*Material provided*.

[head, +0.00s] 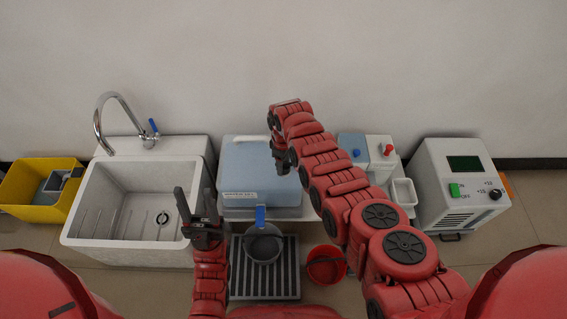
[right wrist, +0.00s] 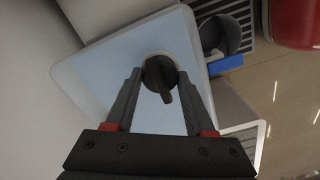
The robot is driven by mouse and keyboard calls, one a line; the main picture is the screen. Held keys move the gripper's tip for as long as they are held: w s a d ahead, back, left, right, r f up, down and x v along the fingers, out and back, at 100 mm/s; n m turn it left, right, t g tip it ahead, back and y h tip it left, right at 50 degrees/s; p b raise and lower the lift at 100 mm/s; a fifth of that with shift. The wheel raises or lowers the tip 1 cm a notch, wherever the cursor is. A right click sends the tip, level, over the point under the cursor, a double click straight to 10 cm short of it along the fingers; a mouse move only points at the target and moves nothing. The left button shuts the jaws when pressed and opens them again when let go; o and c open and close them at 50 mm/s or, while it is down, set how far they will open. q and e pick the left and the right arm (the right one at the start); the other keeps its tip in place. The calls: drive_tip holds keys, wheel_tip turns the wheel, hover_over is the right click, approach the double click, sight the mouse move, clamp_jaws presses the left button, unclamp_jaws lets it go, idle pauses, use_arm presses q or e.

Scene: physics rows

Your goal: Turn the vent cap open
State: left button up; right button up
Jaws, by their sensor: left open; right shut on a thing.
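The vent cap (right wrist: 156,72) is a dark round knob with a bar handle, on the light blue top of a tank (right wrist: 105,68). In the right wrist view its bar points down and slightly right. My right gripper (right wrist: 159,80) is shut on the cap, one finger on each side. In the head view the blue tank (head: 240,172) stands in the middle, and my right gripper (head: 278,157) is over its top; the cap is hidden there. My left gripper (head: 197,214) is open and empty, upright in front of the sink's right side.
A white sink (head: 78,222) stands left of the tank, with a yellow bin (head: 25,190) beyond. A grey pot (head: 263,249) on a slatted rack (head: 283,288) and a red bucket (head: 326,263) are in front. A white control box (head: 455,190) stands at the right.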

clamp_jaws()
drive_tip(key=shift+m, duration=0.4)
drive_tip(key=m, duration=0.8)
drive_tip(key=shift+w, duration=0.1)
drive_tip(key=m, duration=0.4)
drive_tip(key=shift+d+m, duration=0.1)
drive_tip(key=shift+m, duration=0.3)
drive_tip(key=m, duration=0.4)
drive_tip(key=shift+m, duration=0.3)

*Given problem*. Repeat the span of lines that opens with the line holding "The robot is" and closes with the line holding "State: left button up; right button up", exactly as it stands.

*Task result*.
The robot is driven by mouse and keyboard calls, one a line; the main picture is the screen. Held keys move the gripper's tip for as long as they are held: w s a d ahead, back, left, right, r f up, down and x v along the fingers, out and back, at 100 mm/s; n m turn it left, right, t g tip it ahead, back and y h tip it left, right at 50 degrees/s; p b raise and lower the lift at 100 mm/s; a fifth of that with shift. The wheel raises or lowers the tip 1 cm a notch, wherever the cursor is. A right click sends the tip, level, over the point under the cursor, a double click straight to 10 cm short of it along the fingers; a mouse move only points at the target and moves nothing. The left button shuts the jaws when pressed and opens them again when let go; o and c open and close them at 50 mm/s or, while it is down, set how far they will open. q and e pick the left and the right arm (the right one at the start); the other keeps its tip in place. The calls: drive_tip holds keys, wheel_tip turns the wheel, hover_over is the right click, approach the double click, sight the mouse move, clamp_jaws presses the left button, unclamp_jaws lets it go, idle pauses, use_arm presses q or e.

Scene: physics rows

Your goal: Turn the vent cap open
State: left button up; right button up

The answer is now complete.